-- Begin Dataset rows --

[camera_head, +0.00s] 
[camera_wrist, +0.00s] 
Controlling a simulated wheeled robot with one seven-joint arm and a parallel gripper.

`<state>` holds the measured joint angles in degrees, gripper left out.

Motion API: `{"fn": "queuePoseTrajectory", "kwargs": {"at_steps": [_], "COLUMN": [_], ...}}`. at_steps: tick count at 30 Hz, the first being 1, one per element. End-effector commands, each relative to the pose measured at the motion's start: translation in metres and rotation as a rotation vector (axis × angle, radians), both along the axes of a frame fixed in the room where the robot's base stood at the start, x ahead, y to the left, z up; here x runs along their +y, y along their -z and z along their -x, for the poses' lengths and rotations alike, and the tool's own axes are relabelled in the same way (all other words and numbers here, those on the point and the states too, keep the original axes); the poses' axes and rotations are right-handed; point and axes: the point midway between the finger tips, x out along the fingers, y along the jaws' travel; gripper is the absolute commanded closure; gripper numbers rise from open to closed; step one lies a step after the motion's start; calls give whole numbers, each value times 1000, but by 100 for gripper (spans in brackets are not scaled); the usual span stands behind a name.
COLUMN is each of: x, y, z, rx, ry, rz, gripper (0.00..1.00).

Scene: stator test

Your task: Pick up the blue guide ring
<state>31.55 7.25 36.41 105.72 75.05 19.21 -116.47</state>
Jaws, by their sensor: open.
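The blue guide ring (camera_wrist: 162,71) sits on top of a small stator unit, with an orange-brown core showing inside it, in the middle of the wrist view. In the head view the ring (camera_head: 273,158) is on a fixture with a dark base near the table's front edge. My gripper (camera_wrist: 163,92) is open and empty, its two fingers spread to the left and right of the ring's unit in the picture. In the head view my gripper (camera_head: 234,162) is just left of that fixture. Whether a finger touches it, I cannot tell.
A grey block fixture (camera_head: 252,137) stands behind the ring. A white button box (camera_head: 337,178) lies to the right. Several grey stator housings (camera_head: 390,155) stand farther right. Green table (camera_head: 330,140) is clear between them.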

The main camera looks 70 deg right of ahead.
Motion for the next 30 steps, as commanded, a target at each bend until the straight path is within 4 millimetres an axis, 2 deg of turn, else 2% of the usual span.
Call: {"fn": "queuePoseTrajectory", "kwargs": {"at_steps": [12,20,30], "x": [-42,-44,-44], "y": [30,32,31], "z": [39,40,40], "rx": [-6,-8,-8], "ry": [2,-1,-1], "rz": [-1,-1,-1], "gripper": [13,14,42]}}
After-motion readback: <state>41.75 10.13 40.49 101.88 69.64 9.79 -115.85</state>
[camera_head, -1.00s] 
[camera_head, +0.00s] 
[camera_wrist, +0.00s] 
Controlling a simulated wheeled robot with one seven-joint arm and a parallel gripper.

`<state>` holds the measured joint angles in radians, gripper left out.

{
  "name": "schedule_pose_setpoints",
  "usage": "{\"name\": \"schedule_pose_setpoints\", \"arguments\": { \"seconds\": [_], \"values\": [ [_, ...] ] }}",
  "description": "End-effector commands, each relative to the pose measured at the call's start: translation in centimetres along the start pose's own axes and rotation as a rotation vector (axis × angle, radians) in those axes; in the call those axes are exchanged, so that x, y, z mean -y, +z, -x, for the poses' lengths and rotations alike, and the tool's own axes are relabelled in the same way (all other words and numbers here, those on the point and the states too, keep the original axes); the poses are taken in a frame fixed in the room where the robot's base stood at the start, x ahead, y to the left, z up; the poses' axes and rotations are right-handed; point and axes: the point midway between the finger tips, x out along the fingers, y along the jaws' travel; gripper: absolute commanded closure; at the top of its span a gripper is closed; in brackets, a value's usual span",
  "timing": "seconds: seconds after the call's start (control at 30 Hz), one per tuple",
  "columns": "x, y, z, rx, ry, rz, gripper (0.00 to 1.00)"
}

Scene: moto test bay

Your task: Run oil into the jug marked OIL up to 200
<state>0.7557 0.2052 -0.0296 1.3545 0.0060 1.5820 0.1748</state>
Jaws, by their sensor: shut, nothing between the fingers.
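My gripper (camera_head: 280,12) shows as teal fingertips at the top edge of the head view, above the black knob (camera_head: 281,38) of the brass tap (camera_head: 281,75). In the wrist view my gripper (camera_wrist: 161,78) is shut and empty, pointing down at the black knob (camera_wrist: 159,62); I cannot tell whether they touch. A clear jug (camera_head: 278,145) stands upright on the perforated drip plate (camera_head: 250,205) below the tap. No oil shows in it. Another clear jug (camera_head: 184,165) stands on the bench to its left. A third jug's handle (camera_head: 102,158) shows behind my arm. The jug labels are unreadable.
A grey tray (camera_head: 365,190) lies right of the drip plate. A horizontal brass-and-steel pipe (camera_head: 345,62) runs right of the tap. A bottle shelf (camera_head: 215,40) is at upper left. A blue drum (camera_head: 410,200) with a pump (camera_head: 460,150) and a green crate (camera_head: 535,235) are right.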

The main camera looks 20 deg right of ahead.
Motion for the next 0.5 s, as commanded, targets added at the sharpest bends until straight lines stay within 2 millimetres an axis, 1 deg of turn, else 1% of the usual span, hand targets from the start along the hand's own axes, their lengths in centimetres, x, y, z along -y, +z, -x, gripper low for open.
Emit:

-- End Dataset rows --

§ **Exercise description**:
Return every record above exactly as it appears.

§ **Written solution**:
[camera_head, +0.00s] 
[camera_wrist, +0.00s] 
Controlling a simulated wheeled robot with one seven-joint arm and a parallel gripper.

`<state>` holds the measured joint angles in degrees, gripper left out.

Motion API: `{"fn": "queuePoseTrajectory", "kwargs": {"at_steps": [_], "COLUMN": [_], ...}}`. at_steps: tick count at 30 Hz, the first being 1, one per element. End-effector commands, each relative to the pose measured at the motion's start: translation in metres and rotation as a rotation vector (axis × angle, radians), both along the axes of a frame fixed in the room where the robot's base stood at the start, x ahead, y to the left, z up; here x runs along their +y, y along their -z and z along their -x, for the poses' lengths and rotations alike, and the tool's own axes are relabelled in the same way (all other words and numbers here, those on the point and the states too, keep the original axes); the poses' axes and rotations are right-handed; point and axes: the point midway between the finger tips, x out along the fingers, y along the jaws' travel; gripper is the absolute commanded closure; gripper numbers rise from open to closed; step one lies a step after the motion's start; calls give whole numbers, each value times 1000, but by 100 for gripper (spans in brackets are not scaled); the usual span stands behind a name.
COLUMN is each of: x, y, z, rx, ry, rz, gripper (0.00..1.00).

Scene: stator test

Your task: Pick up the blue guide ring
<state>31.55 7.25 36.41 105.72 75.05 19.21 -116.47</state>
Jaws, by their sensor: open.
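The blue guide ring (camera_wrist: 162,71) sits on top of a small stator unit, with an orange-brown core showing inside it, in the middle of the wrist view. In the head view the ring (camera_head: 273,158) is on a fixture with a dark base near the table's front edge. My gripper (camera_wrist: 163,92) is open and empty, its two fingers spread to the left and right of the ring's unit in the picture. In the head view my gripper (camera_head: 234,162) is just left of that fixture. Whether a finger touches it, I cannot tell.
A grey block fixture (camera_head: 252,137) stands behind the ring. A white button box (camera_head: 337,178) lies to the right. Several grey stator housings (camera_head: 390,155) stand farther right. Green table (camera_head: 330,140) is clear between them.

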The main camera looks 70 deg right of ahead.
Motion for the next 30 steps, as commanded, a target at each bend until the straight path is within 4 millimetres an axis, 2 deg of turn, else 2% of the usual span.
Call: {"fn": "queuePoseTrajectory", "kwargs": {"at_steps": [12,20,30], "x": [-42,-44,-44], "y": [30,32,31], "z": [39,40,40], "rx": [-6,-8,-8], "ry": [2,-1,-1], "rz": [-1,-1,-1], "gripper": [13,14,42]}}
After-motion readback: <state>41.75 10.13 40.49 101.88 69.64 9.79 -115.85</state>
[camera_head, -1.00s] 
[camera_head, +0.00s] 
[camera_wrist, +0.00s] 
Controlling a simulated wheeled robot with one seven-joint arm and a parallel gripper.

`<state>` holds the measured joint angles in radians, gripper left out.

{
  "name": "schedule_pose_setpoints",
  "usage": "{\"name\": \"schedule_pose_setpoints\", \"arguments\": { \"seconds\": [_], \"values\": [ [_, ...] ] }}",
  "description": "End-effector commands, each relative to the pose measured at the call's start: translation in centimetres along the start pose's own axes and rotation as a rotation vector (axis × angle, radians) in those axes; in the call those axes are exchanged, so that x, y, z mean -y, +z, -x, for the poses' lengths and rotations alike, and the tool's own axes are relabelled in the same way (all other words and numbers here, those on the point and the states too, keep the original axes); the poses are taken in a frame fixed in the room where the robot's base stood at the start, x ahead, y to the left, z up; the poses' axes and rotations are right-handed; point and axes: the point midway between the finger tips, x out along the fingers, y along the jaws' travel; gripper: absolute commanded closure; at the top of its span a gripper is closed; in brackets, a value's usual span",
  "timing": "seconds: seconds after the call's start (control at 30 Hz), one per tuple",
  "columns": "x, y, z, rx, ry, rz, gripper (0.00 to 1.00)"
}

Scene: moto test bay

Your task: Run oil into the jug marked OIL up to 200
<state>0.7557 0.2052 -0.0296 1.3545 0.0060 1.5820 0.1748</state>
Jaws, by their sensor: shut, nothing between the fingers.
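My gripper (camera_head: 280,12) shows as teal fingertips at the top edge of the head view, above the black knob (camera_head: 281,38) of the brass tap (camera_head: 281,75). In the wrist view my gripper (camera_wrist: 161,78) is shut and empty, pointing down at the black knob (camera_wrist: 159,62); I cannot tell whether they touch. A clear jug (camera_head: 278,145) stands upright on the perforated drip plate (camera_head: 250,205) below the tap. No oil shows in it. Another clear jug (camera_head: 184,165) stands on the bench to its left. A third jug's handle (camera_head: 102,158) shows behind my arm. The jug labels are unreadable.
A grey tray (camera_head: 365,190) lies right of the drip plate. A horizontal brass-and-steel pipe (camera_head: 345,62) runs right of the tap. A bottle shelf (camera_head: 215,40) is at upper left. A blue drum (camera_head: 410,200) with a pump (camera_head: 460,150) and a green crate (camera_head: 535,235) are right.

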The main camera looks 20 deg right of ahead.
Motion for the next 0.5 s, as commanded, targets added at the sharpest bends until straight lines stay within 2 millimetres an axis, 1 deg of turn, else 1% of the usual span, hand targets from the start along the hand's own axes, their lengths in centimetres, x, y, z along -y, +z, -x, gripper low for open.
Emit:

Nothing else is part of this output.